Turkish court arrests prominent Kurdish politician Leyla Güven

Prominent Kurdish politician Leyla Güven was arrested late on Dec. 21 after she was handed 22 years and three months in prison in the case that she was accused of being a PKK member and making its propaganda. Güven, who is a former HDP deputy, was stripped of her parliamentary status in June.

Duvar English 

A Turkish court late on Dec. 21 arrested a former pro-Kurdish Peoples' Democratic Party (HDP) lawmaker who was stripped of her parliamentary status in June after handing her 22 years and three months in prison on three separate terrorism charges.

Democratic Society Congress (DTK) co-chair Leyla Güven, along with two other opposition lawmakers, lost her status in June after a conviction was finalized in a separate trial that ruled she was a member of the Kurdistan Workers' Party (PKK).

Ankara's Western allies and rights groups condemned that move, seen as part of a broader government crackdown in which thousands of HDP officials and members have been arrested and dozens of its mayors and lawmakers unseated in recent years.

In the latest sentencing on Dec. 21, Güven was given 14 years and three months in jail on another charge of membership of a terrorist organization, and an additional eight years for two separate charges of disseminating terrorist propaganda.

Güven's daughter Sabiha Temizkan slammed the ruling.

"What is this, if not enemy law?" Temizkan, who is also a journalist, asked on Twitter. 

Temizkan also said that her mother was convicted for her work with the DTK, a civil society group that has not been banned by the Turkish state but remains under close scrutiny.

The opposition has accused President Recep Tayyip Erdoğan and his ruling Justice and Development Party (AKP) of seeking to quash dissent by jailing opposition members and critics since the July 15, 2016 failed coup attempt. The government has said its actions are justified by threats facing the country.

The state has appointed trustees to 59 out of a total of 65 municipalities that the HDP won in local elections in March 2019.

Ankara accuses the HDP of ties to the PKK, which has fought against the state in the largely Kurdish southeast since 1984 and is deemed a terrorist group by Turkey, the United States and European Union.

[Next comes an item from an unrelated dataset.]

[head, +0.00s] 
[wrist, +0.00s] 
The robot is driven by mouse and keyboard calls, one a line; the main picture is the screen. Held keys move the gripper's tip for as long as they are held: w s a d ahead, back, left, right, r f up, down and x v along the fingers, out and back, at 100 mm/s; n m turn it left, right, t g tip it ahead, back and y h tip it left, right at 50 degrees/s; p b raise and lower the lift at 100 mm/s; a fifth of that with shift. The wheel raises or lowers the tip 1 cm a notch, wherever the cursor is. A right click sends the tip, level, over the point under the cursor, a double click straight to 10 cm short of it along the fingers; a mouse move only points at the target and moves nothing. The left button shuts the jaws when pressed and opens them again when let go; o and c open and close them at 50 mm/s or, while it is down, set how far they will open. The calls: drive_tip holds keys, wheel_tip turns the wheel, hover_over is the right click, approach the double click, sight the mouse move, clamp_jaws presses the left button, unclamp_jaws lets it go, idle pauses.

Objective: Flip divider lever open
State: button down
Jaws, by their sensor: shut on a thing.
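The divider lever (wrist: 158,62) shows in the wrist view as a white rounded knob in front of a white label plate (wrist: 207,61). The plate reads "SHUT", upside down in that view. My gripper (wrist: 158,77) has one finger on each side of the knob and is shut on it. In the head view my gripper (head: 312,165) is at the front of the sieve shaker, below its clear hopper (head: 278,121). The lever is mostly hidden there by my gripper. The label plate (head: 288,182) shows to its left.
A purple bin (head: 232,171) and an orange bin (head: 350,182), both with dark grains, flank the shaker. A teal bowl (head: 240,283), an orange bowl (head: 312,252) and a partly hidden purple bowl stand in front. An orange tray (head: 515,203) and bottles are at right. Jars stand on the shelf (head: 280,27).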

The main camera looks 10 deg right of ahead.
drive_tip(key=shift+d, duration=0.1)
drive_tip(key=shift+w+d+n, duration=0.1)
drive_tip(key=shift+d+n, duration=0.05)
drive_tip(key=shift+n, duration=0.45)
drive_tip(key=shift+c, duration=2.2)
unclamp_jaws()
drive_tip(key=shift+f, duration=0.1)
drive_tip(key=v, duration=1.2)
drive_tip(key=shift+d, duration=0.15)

Before she was arrested, Güven said that she will continue to be in politics whether in prison or outside.

"If I were to flee the country you wouldn't even notice. I'm not going anywhere. It takes courage to confront the oppressor," Güven said on Dec. 21.

Güven had spearheaded a hunger strike by thousands of inmates who called for an end to PKK founder Abdullah Öcalan's years of isolation and demanded he receive regular access to family and lawyers. It ended in May of last year at Öcalan's request after he met his lawyers for the first time since 2011.

Öcalan has been held in an island prison since Turkish special forces captured him in Kenya in 1999.